- PROBLEM DETAILS:
Copy each line of the material below that includes the string "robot".

- INFORMATION GIVEN:
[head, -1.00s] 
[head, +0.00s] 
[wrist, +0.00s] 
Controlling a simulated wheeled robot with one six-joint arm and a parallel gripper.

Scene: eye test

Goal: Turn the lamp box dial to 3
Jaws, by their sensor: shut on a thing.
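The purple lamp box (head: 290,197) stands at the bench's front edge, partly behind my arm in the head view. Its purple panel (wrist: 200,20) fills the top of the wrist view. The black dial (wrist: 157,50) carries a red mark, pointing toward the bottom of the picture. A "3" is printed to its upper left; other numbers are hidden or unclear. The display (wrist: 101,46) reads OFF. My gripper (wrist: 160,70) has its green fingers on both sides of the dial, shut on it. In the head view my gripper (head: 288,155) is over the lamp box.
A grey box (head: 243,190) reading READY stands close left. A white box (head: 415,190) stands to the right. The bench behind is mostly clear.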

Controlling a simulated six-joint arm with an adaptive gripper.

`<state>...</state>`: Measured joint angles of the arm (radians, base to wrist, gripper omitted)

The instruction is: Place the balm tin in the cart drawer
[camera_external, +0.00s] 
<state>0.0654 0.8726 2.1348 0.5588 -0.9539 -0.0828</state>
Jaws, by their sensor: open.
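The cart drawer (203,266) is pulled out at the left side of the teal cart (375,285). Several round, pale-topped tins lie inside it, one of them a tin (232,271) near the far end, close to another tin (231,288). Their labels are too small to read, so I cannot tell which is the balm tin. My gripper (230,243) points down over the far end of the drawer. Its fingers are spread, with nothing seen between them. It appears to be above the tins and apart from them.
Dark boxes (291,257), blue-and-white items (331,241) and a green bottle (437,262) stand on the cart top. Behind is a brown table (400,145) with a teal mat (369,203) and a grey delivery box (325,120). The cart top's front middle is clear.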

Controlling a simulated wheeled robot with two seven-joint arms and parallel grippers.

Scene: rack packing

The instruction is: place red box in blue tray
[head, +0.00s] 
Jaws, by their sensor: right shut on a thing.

- RESULT:
Controlling a simulated wheeled robot with one six-joint arm and a parallel gripper.
Controlling a simulated wheeled robot with two seven-joint arms and parallel grippers.

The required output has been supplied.